(Rows from a dataset)
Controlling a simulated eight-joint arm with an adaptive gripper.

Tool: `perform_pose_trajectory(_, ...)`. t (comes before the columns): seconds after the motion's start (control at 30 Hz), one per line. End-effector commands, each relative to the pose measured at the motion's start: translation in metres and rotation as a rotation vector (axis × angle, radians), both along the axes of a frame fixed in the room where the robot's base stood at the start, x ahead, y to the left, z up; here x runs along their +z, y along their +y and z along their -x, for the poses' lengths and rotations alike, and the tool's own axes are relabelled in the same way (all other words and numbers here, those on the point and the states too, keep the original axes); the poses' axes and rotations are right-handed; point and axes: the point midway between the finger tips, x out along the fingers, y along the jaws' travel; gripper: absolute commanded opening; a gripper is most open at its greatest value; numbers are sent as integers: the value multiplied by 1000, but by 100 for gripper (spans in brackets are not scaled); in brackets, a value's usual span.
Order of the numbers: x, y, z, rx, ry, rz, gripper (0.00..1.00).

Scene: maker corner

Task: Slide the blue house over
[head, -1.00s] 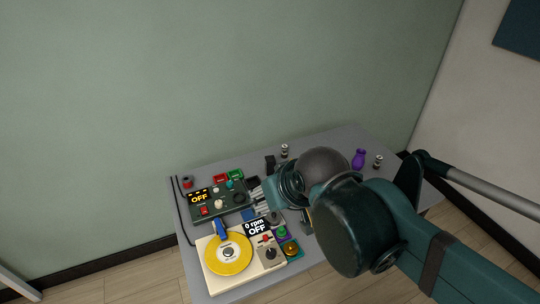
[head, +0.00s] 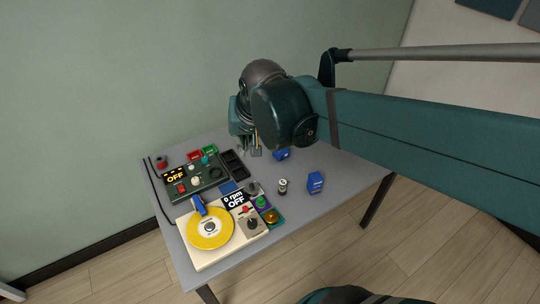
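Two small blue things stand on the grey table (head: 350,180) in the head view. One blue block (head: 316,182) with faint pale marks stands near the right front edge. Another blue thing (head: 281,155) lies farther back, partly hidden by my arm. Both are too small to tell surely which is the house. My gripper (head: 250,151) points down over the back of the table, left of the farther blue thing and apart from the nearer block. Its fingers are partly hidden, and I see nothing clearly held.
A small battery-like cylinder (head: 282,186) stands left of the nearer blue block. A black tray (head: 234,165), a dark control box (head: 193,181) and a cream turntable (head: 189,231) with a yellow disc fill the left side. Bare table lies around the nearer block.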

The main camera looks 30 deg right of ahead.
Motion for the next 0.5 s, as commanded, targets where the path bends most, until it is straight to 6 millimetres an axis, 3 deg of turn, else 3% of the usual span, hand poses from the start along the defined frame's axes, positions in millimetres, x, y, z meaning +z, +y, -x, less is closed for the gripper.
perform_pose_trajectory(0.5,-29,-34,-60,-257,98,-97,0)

---

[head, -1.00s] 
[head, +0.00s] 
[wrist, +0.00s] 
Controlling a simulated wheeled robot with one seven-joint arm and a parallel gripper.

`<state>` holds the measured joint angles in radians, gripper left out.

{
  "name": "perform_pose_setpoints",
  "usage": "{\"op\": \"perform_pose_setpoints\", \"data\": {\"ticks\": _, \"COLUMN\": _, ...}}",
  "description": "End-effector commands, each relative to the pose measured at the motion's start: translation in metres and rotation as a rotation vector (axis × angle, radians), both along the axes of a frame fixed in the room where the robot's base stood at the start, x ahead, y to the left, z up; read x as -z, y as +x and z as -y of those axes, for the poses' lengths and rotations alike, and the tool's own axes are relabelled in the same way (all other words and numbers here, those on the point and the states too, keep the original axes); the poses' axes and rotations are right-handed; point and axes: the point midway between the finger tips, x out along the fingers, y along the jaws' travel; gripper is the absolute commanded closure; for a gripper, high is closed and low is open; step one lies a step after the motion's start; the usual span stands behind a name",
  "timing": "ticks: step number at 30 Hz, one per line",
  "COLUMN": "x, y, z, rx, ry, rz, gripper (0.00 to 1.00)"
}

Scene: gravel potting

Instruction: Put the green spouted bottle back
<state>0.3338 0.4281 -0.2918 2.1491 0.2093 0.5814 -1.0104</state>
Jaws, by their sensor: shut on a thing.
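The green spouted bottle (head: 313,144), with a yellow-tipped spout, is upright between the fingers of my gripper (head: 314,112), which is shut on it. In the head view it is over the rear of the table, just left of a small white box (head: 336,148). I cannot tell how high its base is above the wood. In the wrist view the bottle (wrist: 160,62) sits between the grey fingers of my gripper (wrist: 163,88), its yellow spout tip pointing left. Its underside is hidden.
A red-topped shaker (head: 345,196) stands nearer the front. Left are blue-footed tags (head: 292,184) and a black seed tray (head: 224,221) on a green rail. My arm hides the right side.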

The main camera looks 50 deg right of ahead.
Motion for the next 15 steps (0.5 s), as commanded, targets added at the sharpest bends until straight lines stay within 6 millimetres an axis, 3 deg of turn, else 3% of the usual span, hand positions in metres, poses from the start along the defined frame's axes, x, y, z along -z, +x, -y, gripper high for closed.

---

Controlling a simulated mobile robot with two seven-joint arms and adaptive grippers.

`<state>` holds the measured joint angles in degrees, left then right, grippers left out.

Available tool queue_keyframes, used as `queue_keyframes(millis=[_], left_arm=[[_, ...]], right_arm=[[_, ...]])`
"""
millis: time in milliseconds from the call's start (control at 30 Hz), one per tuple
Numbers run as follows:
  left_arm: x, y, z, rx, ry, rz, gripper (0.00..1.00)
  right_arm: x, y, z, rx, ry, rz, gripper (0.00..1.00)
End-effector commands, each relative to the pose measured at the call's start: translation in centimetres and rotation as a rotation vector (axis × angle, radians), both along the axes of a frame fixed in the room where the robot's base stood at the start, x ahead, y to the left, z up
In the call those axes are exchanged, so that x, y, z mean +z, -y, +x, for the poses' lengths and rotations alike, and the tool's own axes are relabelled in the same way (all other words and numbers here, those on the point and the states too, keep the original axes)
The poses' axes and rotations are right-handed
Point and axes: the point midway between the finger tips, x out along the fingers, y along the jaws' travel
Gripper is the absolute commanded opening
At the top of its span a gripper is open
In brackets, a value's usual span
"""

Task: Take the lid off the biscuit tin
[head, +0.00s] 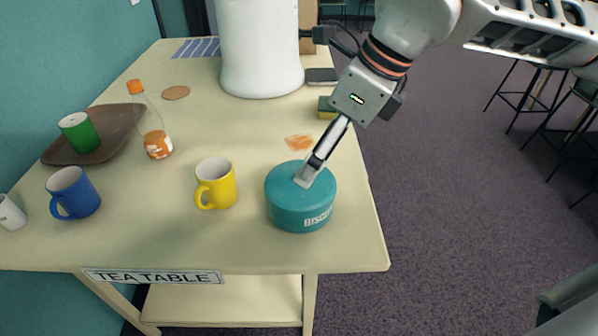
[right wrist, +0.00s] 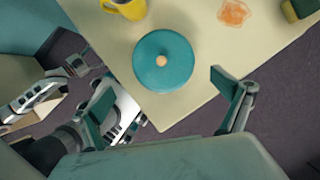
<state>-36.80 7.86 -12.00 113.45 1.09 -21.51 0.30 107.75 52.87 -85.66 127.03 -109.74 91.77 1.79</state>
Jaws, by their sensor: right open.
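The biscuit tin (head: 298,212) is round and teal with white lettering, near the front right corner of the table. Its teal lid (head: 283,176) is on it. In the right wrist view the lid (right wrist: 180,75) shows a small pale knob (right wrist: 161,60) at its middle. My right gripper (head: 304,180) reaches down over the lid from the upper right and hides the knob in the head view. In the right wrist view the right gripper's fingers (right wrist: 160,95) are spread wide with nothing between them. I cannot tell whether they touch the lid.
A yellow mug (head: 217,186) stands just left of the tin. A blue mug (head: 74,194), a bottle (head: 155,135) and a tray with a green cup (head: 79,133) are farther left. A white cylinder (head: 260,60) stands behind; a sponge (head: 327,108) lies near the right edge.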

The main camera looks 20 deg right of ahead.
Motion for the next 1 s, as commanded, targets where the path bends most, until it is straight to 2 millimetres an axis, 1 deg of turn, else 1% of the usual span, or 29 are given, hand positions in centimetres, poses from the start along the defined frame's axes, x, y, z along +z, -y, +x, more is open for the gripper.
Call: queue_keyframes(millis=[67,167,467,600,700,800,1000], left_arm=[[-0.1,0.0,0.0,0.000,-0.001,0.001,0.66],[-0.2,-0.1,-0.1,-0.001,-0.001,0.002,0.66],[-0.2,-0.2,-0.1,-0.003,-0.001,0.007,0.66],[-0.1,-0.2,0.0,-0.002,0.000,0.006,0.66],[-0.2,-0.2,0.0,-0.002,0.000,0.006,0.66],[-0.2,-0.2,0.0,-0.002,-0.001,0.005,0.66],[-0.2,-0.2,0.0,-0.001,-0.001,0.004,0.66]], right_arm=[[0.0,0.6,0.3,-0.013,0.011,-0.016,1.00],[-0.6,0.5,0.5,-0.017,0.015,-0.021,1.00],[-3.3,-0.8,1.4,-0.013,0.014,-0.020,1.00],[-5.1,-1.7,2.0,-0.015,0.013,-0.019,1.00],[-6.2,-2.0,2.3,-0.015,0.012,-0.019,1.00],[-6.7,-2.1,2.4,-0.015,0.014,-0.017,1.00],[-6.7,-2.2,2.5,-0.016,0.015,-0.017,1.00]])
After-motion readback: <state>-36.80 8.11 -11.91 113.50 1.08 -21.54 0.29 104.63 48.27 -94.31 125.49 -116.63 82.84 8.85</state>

REQUIRED TASK: Copy each line of the records above that carries the word "simulated".

EXERCISE SOLUTION:
Controlling a simulated eight-joint arm with an adaptive gripper.
Controlling a simulated wheeled robot with one seven-joint arm and a parallel gripper.
Controlling a simulated mobile robot with two seven-joint arms and adaptive grippers.

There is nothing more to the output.